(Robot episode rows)

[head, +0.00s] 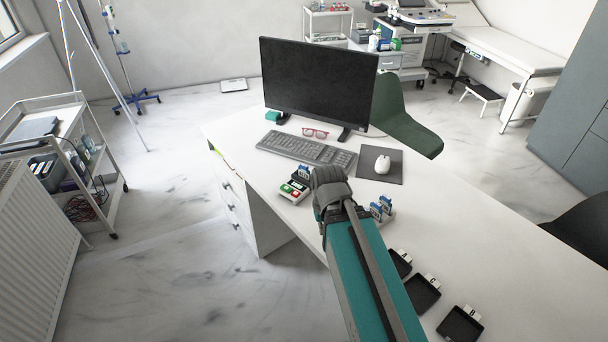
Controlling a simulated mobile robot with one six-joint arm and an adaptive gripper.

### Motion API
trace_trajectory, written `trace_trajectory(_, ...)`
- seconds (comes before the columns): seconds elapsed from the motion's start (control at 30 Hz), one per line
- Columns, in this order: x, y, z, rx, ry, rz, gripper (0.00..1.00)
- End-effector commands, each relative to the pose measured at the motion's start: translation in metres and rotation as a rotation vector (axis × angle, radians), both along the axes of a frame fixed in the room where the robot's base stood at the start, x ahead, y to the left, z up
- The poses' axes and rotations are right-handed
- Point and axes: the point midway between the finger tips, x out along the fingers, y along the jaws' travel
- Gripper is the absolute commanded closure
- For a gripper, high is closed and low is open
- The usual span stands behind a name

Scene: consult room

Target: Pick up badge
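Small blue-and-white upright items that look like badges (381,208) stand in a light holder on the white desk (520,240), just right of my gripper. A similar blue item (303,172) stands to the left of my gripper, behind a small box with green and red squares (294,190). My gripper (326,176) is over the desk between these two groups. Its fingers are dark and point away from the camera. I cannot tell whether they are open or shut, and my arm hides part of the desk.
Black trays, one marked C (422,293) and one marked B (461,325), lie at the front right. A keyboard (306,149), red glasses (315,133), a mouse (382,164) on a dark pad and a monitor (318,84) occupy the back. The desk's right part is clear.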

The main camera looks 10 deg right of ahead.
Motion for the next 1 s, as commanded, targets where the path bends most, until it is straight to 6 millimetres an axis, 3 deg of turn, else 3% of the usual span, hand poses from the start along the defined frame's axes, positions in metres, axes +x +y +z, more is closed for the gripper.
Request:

--

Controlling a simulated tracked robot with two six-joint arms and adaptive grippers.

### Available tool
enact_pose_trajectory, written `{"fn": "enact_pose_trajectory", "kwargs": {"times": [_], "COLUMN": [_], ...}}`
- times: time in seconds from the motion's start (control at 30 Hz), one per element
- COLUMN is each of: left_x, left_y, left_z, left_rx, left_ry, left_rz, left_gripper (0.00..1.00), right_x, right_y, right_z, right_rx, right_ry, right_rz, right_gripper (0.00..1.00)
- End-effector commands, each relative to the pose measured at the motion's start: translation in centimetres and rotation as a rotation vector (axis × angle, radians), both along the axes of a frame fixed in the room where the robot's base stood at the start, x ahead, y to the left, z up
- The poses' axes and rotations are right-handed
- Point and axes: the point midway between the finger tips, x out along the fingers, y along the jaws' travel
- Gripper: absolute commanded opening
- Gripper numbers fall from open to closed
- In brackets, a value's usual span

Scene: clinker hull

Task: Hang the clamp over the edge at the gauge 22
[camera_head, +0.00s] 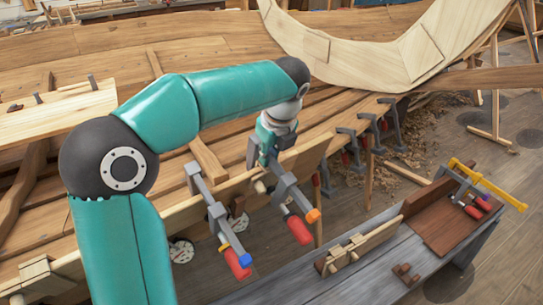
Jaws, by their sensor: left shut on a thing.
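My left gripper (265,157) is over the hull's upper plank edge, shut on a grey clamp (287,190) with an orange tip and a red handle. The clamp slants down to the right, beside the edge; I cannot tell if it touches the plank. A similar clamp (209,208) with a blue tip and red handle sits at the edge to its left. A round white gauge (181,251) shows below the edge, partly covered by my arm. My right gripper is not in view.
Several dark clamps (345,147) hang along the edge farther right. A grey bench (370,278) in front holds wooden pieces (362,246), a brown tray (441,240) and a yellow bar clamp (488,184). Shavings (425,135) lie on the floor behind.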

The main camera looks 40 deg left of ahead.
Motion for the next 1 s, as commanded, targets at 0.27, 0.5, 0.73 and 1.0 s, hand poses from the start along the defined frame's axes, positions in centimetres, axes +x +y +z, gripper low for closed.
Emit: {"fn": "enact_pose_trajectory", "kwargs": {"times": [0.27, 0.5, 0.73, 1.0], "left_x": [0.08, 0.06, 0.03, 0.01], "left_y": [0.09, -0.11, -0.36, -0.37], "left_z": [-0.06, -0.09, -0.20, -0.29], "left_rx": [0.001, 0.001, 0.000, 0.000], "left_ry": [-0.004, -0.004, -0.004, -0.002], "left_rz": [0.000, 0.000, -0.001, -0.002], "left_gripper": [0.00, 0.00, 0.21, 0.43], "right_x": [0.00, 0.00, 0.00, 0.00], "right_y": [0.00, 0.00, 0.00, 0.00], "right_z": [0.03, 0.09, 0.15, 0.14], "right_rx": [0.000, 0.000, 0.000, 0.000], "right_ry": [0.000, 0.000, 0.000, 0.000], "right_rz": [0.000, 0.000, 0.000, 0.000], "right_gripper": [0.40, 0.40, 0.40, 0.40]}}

What to work on: Gather every line containing the word "seconds" and copy it.

Final result:
- seconds (comes before the columns): seconds elapsed from the motion's start (control at 30 Hz), one per line
- times: time in seconds from the motion's start (control at 30 Hz), one per element

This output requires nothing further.